幸いこの試験を乗り切る必要はなかった聴講生の私。しかし、授業はほかの学生と同じように受けなければならない。なかでもとくに恐ろしいのがチュートリアルだった。 毎週、小論文のタイトルと参考文献リストを渡され、翌週にそれに基づいた小論文を持参。それを先生の前で読み上げ、議論をするというものである。 日常会話ですらまだおぼつかなかった当時の私にとって、毎週のチュートリアルを乗り切ることがいかにたいへんなものであったかは、ご想像のとおりである。大教室でのレクチャーは、なんとなく座っていればお茶を濁すことができる。 でもチュートリアルは先生との会話が成立することが大前提。1対1の場合は、先生がこちらの反応を待ってくださったりもする。でもほかの学生と一緒の場合はそうはいかない。どんどん議論が進むなか、私は完全に放置されて、ひと言も発言できずに授業が終わってしまうこともあった。 この状況を改善するためには勉強をするしかないので、ほかの多くの学生と同じく学期中は図書館にこもりきりになった。ようやくエッセイを1本書き終わっても、来週までにはもう1本書かなければならない。 私は1週間に1本、毎学期8本のエッセイを書くだけでよかったが、同級生たちは毎学期10本とか12本をこなしていた。
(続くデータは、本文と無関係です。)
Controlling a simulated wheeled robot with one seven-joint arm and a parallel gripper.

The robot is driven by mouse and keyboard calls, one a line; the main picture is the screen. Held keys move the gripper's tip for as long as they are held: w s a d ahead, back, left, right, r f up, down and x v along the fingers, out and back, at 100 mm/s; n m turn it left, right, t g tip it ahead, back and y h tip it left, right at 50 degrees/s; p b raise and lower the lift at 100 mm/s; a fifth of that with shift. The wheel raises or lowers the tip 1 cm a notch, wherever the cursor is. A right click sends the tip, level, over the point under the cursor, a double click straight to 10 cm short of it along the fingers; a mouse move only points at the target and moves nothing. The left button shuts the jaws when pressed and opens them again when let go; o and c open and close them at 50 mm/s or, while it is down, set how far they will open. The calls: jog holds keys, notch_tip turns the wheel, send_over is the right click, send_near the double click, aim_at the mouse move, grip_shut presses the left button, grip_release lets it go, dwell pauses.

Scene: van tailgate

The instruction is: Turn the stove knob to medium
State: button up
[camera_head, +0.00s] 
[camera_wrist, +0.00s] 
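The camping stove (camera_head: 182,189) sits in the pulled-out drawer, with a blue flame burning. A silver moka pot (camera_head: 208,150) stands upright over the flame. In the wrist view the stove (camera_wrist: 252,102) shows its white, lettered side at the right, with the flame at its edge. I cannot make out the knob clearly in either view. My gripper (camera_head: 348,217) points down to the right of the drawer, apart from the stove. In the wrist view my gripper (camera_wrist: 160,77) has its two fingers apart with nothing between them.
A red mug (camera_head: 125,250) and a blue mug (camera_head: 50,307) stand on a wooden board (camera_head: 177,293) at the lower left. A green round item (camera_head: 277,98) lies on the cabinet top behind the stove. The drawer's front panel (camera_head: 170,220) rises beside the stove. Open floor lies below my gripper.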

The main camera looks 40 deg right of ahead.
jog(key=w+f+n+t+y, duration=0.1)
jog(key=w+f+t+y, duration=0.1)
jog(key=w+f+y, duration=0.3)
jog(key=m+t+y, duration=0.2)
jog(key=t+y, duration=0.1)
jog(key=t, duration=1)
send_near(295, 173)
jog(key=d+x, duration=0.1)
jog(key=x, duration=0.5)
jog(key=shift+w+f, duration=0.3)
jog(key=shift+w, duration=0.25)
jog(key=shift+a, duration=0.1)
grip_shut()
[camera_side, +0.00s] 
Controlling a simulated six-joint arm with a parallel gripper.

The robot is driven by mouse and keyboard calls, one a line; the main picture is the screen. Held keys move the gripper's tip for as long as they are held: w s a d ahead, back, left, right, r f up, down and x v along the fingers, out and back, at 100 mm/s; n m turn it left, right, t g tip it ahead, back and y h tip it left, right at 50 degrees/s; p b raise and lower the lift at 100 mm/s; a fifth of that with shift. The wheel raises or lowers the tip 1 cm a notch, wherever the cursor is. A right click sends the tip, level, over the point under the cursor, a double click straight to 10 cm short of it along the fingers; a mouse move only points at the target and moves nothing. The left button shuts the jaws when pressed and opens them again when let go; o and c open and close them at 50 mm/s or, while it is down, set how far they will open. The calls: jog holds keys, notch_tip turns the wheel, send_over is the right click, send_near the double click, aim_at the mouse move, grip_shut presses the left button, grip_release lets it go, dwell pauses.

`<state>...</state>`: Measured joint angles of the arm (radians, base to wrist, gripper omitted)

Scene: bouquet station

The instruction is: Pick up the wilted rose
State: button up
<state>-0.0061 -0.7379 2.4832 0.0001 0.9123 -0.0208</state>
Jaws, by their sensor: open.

学期末になると心身ともに疲労困憊である。 始まる前は「1学期8週間なんて短いな」と思っていたが、この方式では肉体的にも精神的にも8週間が限界であるということを、身をもって知ったのだった。 この終わりのない「論文地獄」とでもいうべき状況を経験して、あらためて図書館の存在をご存じなかった父のことを思う。内容はどうあれ、2年ものあいだ、図書館なしでエッセイを書き、チュートリアルをこなされていたというのは、ある意味すごいことに違いない。
「娘としては反応が難しいコメントではあったけれど」......
そういえば、こんなことがあった。皇太子殿下のチューターでいらしたハイフィールド先生が、父のチューターだったストーリー先生の奥さまと私をお茶に招いてくださったときのこと。 お二人とも殿下と父の思い出話をいろいろ聞かせてくださったが、何かのきっかけで私が父の「図書館あったかな」発言の話を披露することとなった。 それをお聞きになったストーリー夫人が、「ヒロ(皇太子殿下)はよく勉強する学生だったけど、あなたのお父さんは勉強をしてはいなかったわね。でもトモさんはオックスフォードを心から楽しんだと思うわ」とおっしゃった。 娘としては反応が難しいコメントではあったけれど、方向性は違っても、お二人ともオックスフォードの「模範」学生でおられたということなのだろう。 1年の留学を終え、学習院大学に戻り、マートン・コレッジと学習院大学の単位互換制度を用いて日本の単位に振り替えてもらった。そこで初めて知らされたのが恐るべき事実。私の1年間のオックスフォードでの苦労が、たった4単位にしかならないというのである。 先ほども触れたように講義の出席は自己判断。授業に出ていたと証明できるのはチュートリアルだけ。それも、1回60分の授業を8週間×3学期受けたことにしかならないので、時間を計算すると約4単位だという。 学習院の先生も「内容的には8とか12単位くらいあげたいんだけどねぇ」と申し訳なさそうにいってくださったのだが、どうしようもないらしい。 3年生の1年間で4単位しか取れなかったので、学習院最後の1年間は、卒業に必要な単位を取るのに必死。同級生たちが週に一度くらいしか大学に来ないところ、毎日のように大学に行く羽目になった。 いわば3年間で全部の単位を取って卒業したようなものなので、われながらよく頑張ったものだと思っている。